Thomas Cook Group (LSE: TCG) led declines on the 250 and in the travel and leisure sector, down 4.46 percent on a reported full-year loss of £2.6 million ($4 million), largely due to travel interruptions earlier this year after airports were forced to close when a volcano erupted in Iceland, while Numis Decurities cut its recommendation on the travel agent from “add” to “hold”

Otherwise, the travel and leisure sector was mostly higher, led by online gamblers PartyGaming (LSE: PRTY) and Sportingbet (LSE: SBT), which added 7.51 percent and 6.03 percent respectively.

Leading gains on the 250 was conference organizer ITE Group (LSE: ITE), which gained 11.17 percent, followed by banknote printer De La Rue (LSE:DLAR) with a gain of 10.21 percent.

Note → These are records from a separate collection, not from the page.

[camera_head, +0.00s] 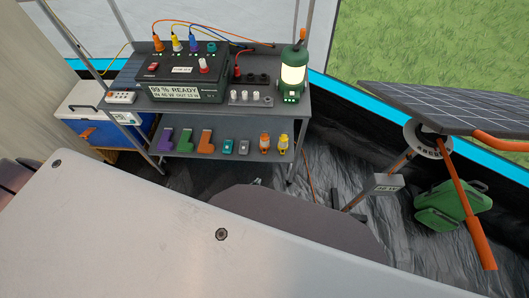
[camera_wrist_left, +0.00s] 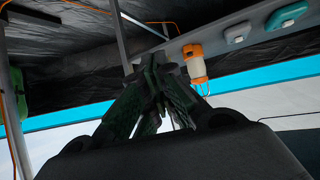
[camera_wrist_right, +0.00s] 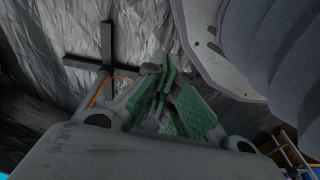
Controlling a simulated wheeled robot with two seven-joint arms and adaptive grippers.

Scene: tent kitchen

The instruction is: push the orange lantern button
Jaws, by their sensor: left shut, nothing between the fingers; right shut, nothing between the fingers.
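The small orange lantern (camera_head: 264,143) stands on the lower shelf of the grey rack in the head view, to the left of a yellow lantern (camera_head: 283,143). Its button is too small to make out. In the left wrist view an orange-topped lantern (camera_wrist_left: 194,62) with a pale body shows to the right of my left gripper (camera_wrist_left: 155,66). The left fingers are shut, empty and apart from it. My right gripper (camera_wrist_right: 166,68) is shut and empty, away from the lanterns. I cannot make out either gripper's fingers in the head view.
The rack's top shelf (camera_head: 300,110) holds a dark power box (camera_head: 182,85) with cables and a lit green lantern (camera_head: 293,75).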

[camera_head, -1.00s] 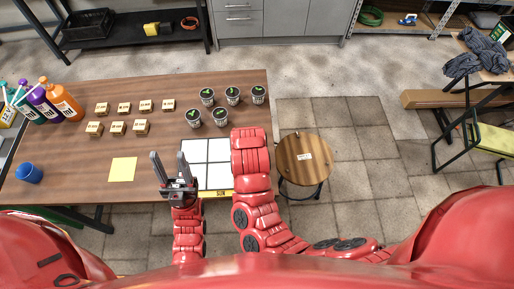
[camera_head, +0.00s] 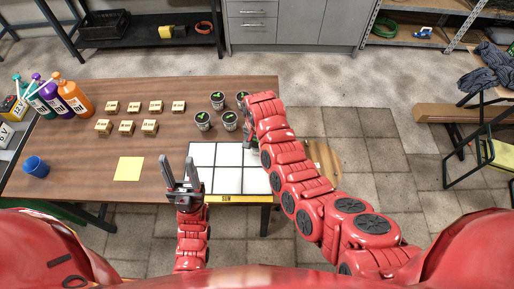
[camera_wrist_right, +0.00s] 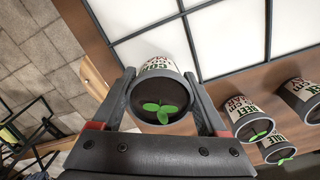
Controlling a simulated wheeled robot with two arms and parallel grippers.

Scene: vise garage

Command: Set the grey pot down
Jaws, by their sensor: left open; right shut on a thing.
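In the right wrist view, a grey pot (camera_wrist_right: 153,115) with dark soil and a green seedling sits between the fingers of my right gripper (camera_wrist_right: 158,88), which is shut on it. The pot's rim faces the camera. Beside it is the white gridded panel (camera_wrist_right: 230,40) with dark dividing lines; I cannot tell the pot's height over the table. The panel (camera_head: 229,157) lies at the table's front right. My left gripper (camera_head: 178,164) is open and empty, left of the panel.
Several other seedling pots (camera_head: 202,121) stand behind the panel. Small labelled wooden blocks (camera_head: 126,128), a yellow sheet (camera_head: 129,169), a blue cup (camera_head: 36,167) and bottles (camera_head: 74,99) are on the table (camera_head: 82,155). A round stool (camera_head: 322,158) stands to the right.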

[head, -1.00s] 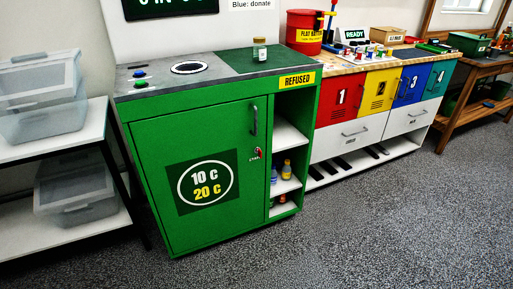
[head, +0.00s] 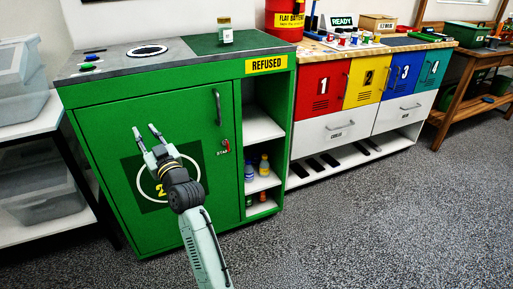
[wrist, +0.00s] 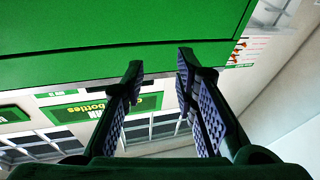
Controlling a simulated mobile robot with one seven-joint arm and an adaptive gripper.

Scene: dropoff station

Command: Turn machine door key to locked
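The green machine door (head: 110,125) is closed, with a vertical handle (head: 218,107) near its right edge. The small red door key (head: 225,143) sits in its lock below the handle, above a small label too small to read surely. My gripper (head: 147,132) is open and empty in front of the door, left of the key and at about its height. In the wrist view my open fingers (wrist: 160,70) point at a plain green surface (wrist: 120,30); the key does not show there. My arm hides part of the round price sign.
Open shelves (head: 262,125) with small bottles adjoin the door on the right. A jar (head: 225,32) stands on the machine's top. A rack with clear bins (head: 20,90) is at the left. Coloured lockers (head: 320,90) stand to the right. The floor in front is free.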

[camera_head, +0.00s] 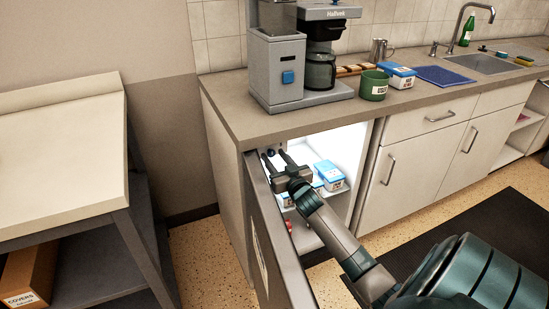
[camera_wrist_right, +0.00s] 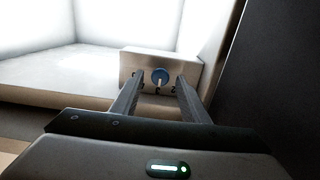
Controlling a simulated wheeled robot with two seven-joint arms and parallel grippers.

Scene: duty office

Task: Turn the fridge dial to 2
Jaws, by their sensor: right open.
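The fridge dial is a small blue knob (camera_wrist_right: 160,76) with a pale pointer on a light metal panel (camera_wrist_right: 132,60), seen in the right wrist view. The pointer aims roughly downward. Dark marks sit around it, partly hidden by the fingers, and I cannot read them surely. My right gripper (camera_wrist_right: 158,92) is open, with one finger on each side of the dial and its tips close to the panel. Contact cannot be told. In the head view my right gripper (camera_head: 273,158) reaches into the open fridge (camera_head: 336,142) at its upper left, near the dial (camera_head: 270,152). My left gripper is not in view.
The open fridge door (camera_head: 262,222) stands close to the left of my right arm. Blue and white cartons (camera_head: 329,174) sit on the fridge shelf. A coffee machine (camera_head: 277,70) and a green mug (camera_head: 373,86) stand on the counter above. A side table (camera_head: 62,150) is at left.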

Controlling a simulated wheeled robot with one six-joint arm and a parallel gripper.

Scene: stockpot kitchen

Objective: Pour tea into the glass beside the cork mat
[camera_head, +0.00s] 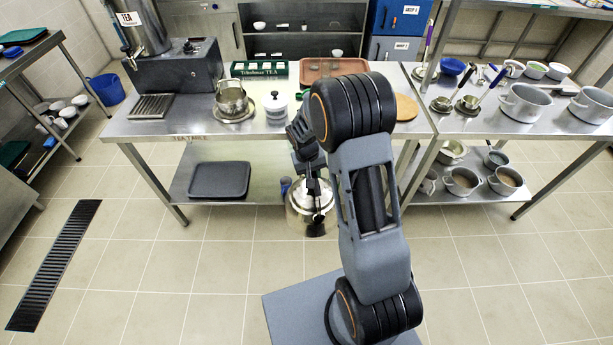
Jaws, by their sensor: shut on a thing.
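My gripper (312,190) is shut on a shiny steel teapot (298,208), seen from above in front of the counter's front edge. The arm and jaws cover part of the teapot, so its spout and tilt are hard to make out. A round cork mat (406,107) lies on the steel counter (180,128), just right of my arm's upper joint. I see no glass beside the mat; my arm hides the counter on the mat's left. A tea urn labelled TEA (148,28) stands at the back left.
A steel pot (232,98) and a white jar with black knob (275,107) stand left of my arm. Behind are a green tea box (259,70) and a reddish-brown tray (318,72). Grey pots (522,103) fill the right counter. The floor in front is clear.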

Software group Micro Focus International Plc (LSE: MCRO) was 8.45 percent higher on a broker upgrade from “underperform” to “hold”.

Insurer Prudential (LSE: PRU) was up 5.46 percent after it said it will double its profits in Asia by 2013.

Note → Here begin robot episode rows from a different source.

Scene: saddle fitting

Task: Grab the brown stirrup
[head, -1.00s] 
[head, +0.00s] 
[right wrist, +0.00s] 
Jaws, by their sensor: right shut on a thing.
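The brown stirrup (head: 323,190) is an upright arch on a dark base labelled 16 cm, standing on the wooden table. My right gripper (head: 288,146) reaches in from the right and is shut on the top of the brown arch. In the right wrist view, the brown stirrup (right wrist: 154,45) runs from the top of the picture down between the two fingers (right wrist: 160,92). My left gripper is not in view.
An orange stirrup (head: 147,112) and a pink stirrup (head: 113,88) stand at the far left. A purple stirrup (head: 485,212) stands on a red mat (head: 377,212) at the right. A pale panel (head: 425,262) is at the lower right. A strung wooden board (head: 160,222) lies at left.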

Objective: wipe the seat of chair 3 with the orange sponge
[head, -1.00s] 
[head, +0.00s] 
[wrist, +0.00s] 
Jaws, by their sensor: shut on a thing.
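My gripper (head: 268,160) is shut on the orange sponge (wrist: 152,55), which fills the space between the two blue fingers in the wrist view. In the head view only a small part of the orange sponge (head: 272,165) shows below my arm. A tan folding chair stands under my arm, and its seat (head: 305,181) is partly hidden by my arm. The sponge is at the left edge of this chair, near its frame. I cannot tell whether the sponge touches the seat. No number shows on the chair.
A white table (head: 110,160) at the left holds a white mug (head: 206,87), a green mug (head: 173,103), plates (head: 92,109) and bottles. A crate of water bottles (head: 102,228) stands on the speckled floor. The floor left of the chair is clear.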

The FTSE Eurofirst 300 was up 2.04 percent to 1,089.03 while the CAC-40 added 1.63 percent to 3,669.29, the Dax was 2.66 percent higher to 6,866.63 and the IBEX gained 4.44 percent to 9,678.4.

There were no decliners on the Dax and only three on the CAC-40.

Markets in the Asia-Pacific region were up Wednesday, helped by new data showing that manufacturing activity expanded in China and that consumer confidence is up in the United States.

The China Purchasing Managers’ Index was at 55.2 in November, up from 54.7 in October, above analysts’ forecasts, while in the United States, the Conference Board’s consumer confidence index was up to 54.1 in November.

The Nikkei 225 added 0.51 percent to 9,988.05 in Tokyo, while the Topix index was up 0.6 percent to 866.07 and the Mothers market gained 0.62 percent to 387.15.

Carmakers saw gains, led by Toyota Motor (TYO: 7203), which added 2.8 percent after it filed suit against the company in charge of General Motors’ (NYSE: GM) discarded assets, seeking damages related to the closing of a factory the two operated jointly, while Honda Motor (TYO: 7267) was up 2.3 percent and Nissan Motor (TYO: 7201) gained 1.9 percent.

Nintendo (TYO: 7974) was 2.2 percent higher after it said it sold more of its Wii game consoles this year than last in the United States.

Glassmakers were lower after two companies in the sector received downgrades from Goldman Sachs.

Asahi Glass (TYO: 5201) fell 3 percent after its recommendation was dropped from “neutral” to “sell”, while Nippon Electric Glass (TYO: 5214) was 3.2 percent lower on its downgrade from “buy” to “neutral.”

Goldman Sachs cited expansions of capacity by both companies that analysts fear could lead to oversupply as a reason for its downgrades.

Australia’s markets were slightly higher as the Sydney Ordinaries added 0.01 percent to 4,676.8 and the S&P/ASX200 gained 0.05 percent to 4,586.6.

Elsewhere in the region, the Shanghai Composite was up 0.12 percent to 2,823.45 while the Hang Seng was 1.05 percent higher to 23,249.8 in Hong Kong, Shanghai’s Straits Times Index added 1.18 percent to 3,181.94, and the Kospi gained 1.3 percent to 1,929.32 in South Korea.

India’s Sensex was up 1.68 percent to 19,850 while the Taiex was 1.76 percent higher to 8,520.11 in Taiwan.

New York markets were also higher, with the Dow Jones Industrial Average up 2.22 percent to 11,250.4 at just before 1 p.m. there, while at the same time the S&P 500 had added 2.12 percent to 1,205.62 and the Nasdaq Composite was 2.27 percent higher to 2,554.83.

Crude oil prices were up by more than $2 per barrel in New York and London, with gains for crude coming even though US inventories added 1.1 million barrels last week and gasoline stockpiles were also higher.

Metals prices were also higher, with copper up just over 3 percent in New York trade at midday.